Mom’s dialogue and body language clarify her symbolic identity: She’s the unsatisfied masses, in the same economic cohort as Dad but preferring to be ‘outside’ (staring out the window, on the phone with her secret, more attractive lover). Her language (“Oh my god! You can’t do that. You can’t! You’ll get fired.”) indicates the content of her conversation as explicit and pertaining to her husband’s status as the gardener’s employer. The gardener is also of interest here; if he represents ‘outside,’ perhaps he also represents the culture ‘outside’ Dad’s existence – lower economic class, muscular and attractive from a life of menial labor. His role as secret lover to Mom is undiscovered or ignored, just as the problematic relationship between wealthy Americans and Americans of lower economic standing goes continually unaddressed despite worsening disparity. Similarly, Mom might like the idea of being outside with the gardener, but she'd be far less happy to mow the lawn herself, again revealing a crucial disconnect between fantasizing about living a different life and actually living it.

The Son’s role is most tragic. He’s clearly been beaten – whether by other kids, an adult (the gardener? That would certainly get him fired), or accidentally doesn’t matter – but his attention is fixated on the speed of Dad’s car, which mirrors Dad’s own fixation.

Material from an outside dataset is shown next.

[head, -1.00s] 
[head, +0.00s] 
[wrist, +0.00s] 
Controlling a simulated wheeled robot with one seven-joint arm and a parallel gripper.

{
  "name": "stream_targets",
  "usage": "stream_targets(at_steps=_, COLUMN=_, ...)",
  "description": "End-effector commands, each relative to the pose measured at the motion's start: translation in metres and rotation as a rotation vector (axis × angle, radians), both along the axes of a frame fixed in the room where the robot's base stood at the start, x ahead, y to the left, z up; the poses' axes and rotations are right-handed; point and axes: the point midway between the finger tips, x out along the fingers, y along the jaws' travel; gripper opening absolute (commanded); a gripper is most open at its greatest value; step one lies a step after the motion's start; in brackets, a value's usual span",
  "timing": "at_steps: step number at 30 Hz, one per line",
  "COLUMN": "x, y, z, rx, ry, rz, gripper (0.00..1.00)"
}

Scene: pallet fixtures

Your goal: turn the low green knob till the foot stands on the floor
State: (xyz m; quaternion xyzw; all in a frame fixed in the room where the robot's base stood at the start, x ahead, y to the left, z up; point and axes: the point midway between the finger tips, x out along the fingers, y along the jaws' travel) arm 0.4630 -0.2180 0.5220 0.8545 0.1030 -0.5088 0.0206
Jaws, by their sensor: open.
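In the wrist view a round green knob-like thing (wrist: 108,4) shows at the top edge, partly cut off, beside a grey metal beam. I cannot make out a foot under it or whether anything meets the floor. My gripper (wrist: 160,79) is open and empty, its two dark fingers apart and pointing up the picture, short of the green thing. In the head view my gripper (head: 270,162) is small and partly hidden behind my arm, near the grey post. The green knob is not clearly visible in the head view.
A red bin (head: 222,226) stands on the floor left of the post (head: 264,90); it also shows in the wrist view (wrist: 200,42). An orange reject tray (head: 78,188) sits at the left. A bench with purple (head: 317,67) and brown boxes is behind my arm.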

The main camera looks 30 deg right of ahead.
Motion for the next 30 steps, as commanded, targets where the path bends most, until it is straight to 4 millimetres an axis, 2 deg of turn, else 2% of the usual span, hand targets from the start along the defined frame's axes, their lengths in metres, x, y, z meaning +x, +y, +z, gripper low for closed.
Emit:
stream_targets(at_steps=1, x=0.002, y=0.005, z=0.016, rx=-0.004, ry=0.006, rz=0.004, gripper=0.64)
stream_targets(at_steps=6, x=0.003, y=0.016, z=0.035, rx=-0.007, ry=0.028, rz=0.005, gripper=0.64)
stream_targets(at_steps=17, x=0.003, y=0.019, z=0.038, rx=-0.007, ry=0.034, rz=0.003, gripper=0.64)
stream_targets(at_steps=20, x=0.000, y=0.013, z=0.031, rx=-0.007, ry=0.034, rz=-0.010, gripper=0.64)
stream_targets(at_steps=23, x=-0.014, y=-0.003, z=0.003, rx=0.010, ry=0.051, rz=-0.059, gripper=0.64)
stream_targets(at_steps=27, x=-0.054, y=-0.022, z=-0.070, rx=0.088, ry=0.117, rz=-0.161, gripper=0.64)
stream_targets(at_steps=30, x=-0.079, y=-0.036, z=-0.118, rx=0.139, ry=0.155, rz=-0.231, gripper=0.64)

Ignoring both his wife’s obviously inappropriate conversation (his perturbed glance immediately transforms in response to his son’s line of questioning) and his son’s injuries, Dad never addresses these issues, instead focusing on the issue of the car. When his wife confirms his son’s accusation, the tone of the commercial informs us that this situation is Dad’s nightmare: not his wife dreaming of leaving him, not his son facing bodily harm, but the perception of driving a slow car.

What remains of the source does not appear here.